Smith shut out Edmonton in Game 1, and the Islanders won Game 2 6–3 to take a 2–0 series lead back to Uniondale. A 5–1 New York win in Game 3 all but wrapped up the series. Swift’s story went to print before the Islanders finished off the sweep in Game 4, but he was still able to draw a smart conclusion from the first three games.

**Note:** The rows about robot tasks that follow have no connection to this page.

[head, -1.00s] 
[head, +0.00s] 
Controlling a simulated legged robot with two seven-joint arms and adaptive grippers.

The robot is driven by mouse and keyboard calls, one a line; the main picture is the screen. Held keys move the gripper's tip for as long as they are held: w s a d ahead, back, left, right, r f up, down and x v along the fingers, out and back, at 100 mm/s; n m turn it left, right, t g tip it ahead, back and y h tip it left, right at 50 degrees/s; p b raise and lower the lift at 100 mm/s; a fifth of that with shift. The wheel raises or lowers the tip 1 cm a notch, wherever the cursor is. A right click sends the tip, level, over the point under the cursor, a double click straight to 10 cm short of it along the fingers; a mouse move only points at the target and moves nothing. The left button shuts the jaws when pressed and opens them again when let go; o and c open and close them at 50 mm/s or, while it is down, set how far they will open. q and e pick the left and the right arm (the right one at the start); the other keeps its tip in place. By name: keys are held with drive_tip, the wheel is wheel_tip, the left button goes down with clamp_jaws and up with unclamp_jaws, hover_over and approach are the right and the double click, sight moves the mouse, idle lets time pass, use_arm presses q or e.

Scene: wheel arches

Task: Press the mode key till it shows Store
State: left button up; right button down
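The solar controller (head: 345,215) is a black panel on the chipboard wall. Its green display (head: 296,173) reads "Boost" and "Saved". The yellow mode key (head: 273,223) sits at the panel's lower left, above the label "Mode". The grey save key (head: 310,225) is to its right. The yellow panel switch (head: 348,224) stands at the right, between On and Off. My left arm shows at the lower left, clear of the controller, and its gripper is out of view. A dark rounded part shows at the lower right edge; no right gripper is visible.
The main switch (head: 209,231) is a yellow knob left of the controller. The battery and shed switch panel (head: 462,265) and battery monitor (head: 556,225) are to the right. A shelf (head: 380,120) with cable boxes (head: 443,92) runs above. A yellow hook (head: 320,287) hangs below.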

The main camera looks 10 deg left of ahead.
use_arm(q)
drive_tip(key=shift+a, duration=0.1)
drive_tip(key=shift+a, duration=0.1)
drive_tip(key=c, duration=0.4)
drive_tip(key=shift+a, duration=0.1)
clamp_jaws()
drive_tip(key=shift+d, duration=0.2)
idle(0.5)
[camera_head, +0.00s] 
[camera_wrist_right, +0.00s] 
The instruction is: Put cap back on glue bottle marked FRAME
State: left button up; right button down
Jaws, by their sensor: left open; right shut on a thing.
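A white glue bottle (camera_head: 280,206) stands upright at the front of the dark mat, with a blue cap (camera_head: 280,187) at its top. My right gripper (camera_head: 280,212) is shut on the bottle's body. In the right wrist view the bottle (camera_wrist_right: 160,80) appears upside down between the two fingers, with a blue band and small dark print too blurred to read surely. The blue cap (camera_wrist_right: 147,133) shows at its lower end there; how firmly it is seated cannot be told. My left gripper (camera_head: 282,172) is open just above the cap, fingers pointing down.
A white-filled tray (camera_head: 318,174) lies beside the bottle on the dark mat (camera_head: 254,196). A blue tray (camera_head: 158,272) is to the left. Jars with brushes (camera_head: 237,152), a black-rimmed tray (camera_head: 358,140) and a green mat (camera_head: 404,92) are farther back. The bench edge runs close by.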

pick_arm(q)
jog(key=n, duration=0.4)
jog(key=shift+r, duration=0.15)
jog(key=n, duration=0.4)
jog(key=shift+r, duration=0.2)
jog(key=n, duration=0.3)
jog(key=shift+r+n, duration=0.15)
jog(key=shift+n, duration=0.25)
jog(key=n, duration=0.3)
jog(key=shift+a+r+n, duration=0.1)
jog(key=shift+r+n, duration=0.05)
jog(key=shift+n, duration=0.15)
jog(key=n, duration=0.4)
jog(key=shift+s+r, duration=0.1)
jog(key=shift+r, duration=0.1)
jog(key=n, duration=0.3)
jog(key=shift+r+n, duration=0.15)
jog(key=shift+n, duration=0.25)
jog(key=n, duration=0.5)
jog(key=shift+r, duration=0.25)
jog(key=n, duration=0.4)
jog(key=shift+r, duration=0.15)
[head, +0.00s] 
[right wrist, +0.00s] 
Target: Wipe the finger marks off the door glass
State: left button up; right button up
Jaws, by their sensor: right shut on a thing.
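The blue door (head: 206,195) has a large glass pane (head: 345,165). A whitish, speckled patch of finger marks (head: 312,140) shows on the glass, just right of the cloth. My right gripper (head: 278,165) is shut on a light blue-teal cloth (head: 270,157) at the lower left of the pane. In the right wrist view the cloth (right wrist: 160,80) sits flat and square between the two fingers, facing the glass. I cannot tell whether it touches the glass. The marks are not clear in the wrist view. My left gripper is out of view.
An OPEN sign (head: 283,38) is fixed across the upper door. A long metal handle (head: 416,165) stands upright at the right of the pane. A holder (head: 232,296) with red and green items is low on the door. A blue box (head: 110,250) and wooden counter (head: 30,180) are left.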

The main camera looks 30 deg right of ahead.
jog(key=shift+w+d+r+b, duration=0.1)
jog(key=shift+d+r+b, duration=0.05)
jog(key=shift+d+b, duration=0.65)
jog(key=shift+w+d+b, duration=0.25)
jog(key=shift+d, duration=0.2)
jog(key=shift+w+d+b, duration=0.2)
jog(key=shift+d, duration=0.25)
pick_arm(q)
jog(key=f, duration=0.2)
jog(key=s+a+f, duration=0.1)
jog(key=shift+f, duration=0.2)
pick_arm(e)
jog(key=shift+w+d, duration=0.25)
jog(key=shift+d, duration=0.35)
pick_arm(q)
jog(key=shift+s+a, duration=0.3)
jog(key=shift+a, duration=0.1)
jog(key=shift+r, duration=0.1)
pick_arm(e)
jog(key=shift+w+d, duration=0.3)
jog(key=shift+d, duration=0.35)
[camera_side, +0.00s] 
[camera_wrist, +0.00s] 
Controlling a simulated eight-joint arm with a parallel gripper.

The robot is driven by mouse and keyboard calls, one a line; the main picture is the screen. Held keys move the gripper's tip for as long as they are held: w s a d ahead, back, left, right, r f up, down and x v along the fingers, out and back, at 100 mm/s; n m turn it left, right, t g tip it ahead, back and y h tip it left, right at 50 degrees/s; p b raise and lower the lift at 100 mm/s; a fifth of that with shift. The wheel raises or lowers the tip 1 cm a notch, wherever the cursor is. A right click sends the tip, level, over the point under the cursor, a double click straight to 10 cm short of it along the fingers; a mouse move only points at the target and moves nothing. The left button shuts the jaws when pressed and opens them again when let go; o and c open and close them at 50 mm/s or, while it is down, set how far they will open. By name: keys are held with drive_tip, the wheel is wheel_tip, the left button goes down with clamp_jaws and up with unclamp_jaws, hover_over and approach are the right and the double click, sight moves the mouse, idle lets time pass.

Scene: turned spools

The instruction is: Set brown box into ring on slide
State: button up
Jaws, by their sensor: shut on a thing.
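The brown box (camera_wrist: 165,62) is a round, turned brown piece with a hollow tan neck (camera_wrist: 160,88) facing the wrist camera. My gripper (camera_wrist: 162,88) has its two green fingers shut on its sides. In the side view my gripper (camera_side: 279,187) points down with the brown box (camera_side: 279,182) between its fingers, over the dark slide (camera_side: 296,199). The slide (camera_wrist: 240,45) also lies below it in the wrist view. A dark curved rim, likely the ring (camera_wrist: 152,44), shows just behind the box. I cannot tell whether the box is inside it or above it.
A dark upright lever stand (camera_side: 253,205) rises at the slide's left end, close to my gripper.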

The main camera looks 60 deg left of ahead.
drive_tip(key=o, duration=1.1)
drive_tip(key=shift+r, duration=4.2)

“One of the appealing aspects of this tainted final is the feeling it leaves of a changing of the guard. The Islanders clearly are nearing the end of their reign. In the first three games they played virtually flawless hockey and still weren’t easy winners. The Oilers aren’t yet ready to take their place, but Edmonton’s talent is only too apparent. Even the players are aware of it. Said [Bob] Bourne, who was the Islanders’ top postseason scorer through Game 3, with 28 points in 19 games, ‘I was talking to my wife, and I told her that the Oilers were going to win a Stanley Cup very soon. Maybe next year or maybe the year after that. I just hope it’s not against us when they do it.’”
Swift’s words were prescient (that Islanders team only made one more deep playoff run) but Bourne’s were even more so. The Oilers did win the Cup “next year” and “the year after that.” Unfortunately for Bourne, the first win did come against the Islanders.